WHAT IS EXPECTED –
Give the data again exactly, from its opening line through the line in which "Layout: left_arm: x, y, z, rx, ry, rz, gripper" appears.

SUPPLIED INFORMATION –
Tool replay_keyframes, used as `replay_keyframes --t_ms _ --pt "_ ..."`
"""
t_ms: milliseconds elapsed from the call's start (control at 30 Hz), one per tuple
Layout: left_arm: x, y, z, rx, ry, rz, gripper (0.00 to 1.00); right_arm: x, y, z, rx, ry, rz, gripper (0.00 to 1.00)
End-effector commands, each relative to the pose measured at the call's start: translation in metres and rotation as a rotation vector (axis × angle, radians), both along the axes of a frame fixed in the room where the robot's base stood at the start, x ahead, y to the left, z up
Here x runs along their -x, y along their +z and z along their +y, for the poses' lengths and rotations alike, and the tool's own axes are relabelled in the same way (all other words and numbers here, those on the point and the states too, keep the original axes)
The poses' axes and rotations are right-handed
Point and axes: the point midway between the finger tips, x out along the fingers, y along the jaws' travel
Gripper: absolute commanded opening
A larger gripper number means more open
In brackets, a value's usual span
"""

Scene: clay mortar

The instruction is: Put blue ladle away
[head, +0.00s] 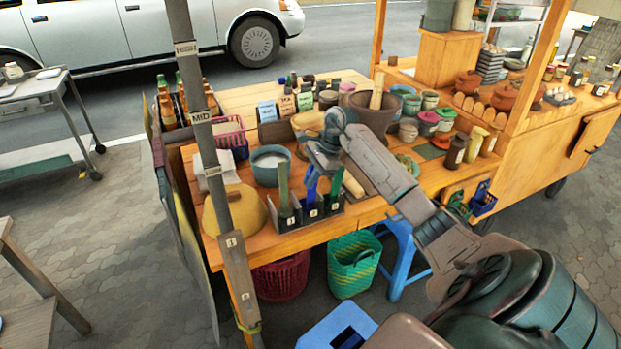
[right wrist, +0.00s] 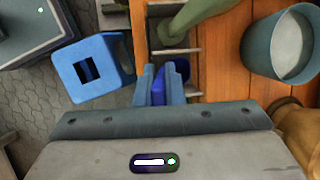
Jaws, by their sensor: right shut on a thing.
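The blue ladle (head: 311,186) stands nearly upright at the middle compartment of a dark numbered holder (head: 287,224) at the table's front edge. Its lower end is hidden behind the holder's front, so I cannot tell how deep it sits. My right gripper (head: 319,166) is above the holder, shut on the ladle's upper part. In the right wrist view, a bit of the deep blue ladle (right wrist: 181,70) shows at the fingers (right wrist: 161,80). Green handles stand in the left compartment (head: 283,184) and the right compartment (head: 336,181). My left gripper is out of view.
A teal pot (head: 270,172) and a tan rounded thing (head: 236,212) stand left of the holder. A large brown mortar (head: 374,112) is behind my right arm. A marked post (head: 208,150) rises at the left. Below are a green basket (head: 354,266) and a blue stool (head: 401,250).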

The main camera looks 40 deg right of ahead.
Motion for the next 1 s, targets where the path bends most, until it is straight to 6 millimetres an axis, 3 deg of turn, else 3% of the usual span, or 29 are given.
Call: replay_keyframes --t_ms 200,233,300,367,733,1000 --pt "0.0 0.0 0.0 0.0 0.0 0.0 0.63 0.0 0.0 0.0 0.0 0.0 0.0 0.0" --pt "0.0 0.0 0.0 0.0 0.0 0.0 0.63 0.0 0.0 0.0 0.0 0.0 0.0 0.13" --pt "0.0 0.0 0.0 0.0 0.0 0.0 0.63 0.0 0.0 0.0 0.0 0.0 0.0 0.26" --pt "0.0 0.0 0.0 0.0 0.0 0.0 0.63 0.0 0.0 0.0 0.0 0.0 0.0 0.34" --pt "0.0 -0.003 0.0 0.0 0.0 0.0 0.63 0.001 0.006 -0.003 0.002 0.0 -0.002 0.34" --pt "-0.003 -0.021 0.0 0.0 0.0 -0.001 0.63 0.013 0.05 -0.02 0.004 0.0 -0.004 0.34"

EXERCISE OUTPUT –
Tool replay_keyframes, used as `replay_keyframes --t_ms _ --pt "_ ..."`
"""
t_ms: milliseconds elapsed from the call's start (control at 30 Hz), one per tuple
Layout: left_arm: x, y, z, rx, ry, rz, gripper (0.00 to 1.00); right_arm: x, y, z, rx, ry, rz, gripper (0.00 to 1.00)

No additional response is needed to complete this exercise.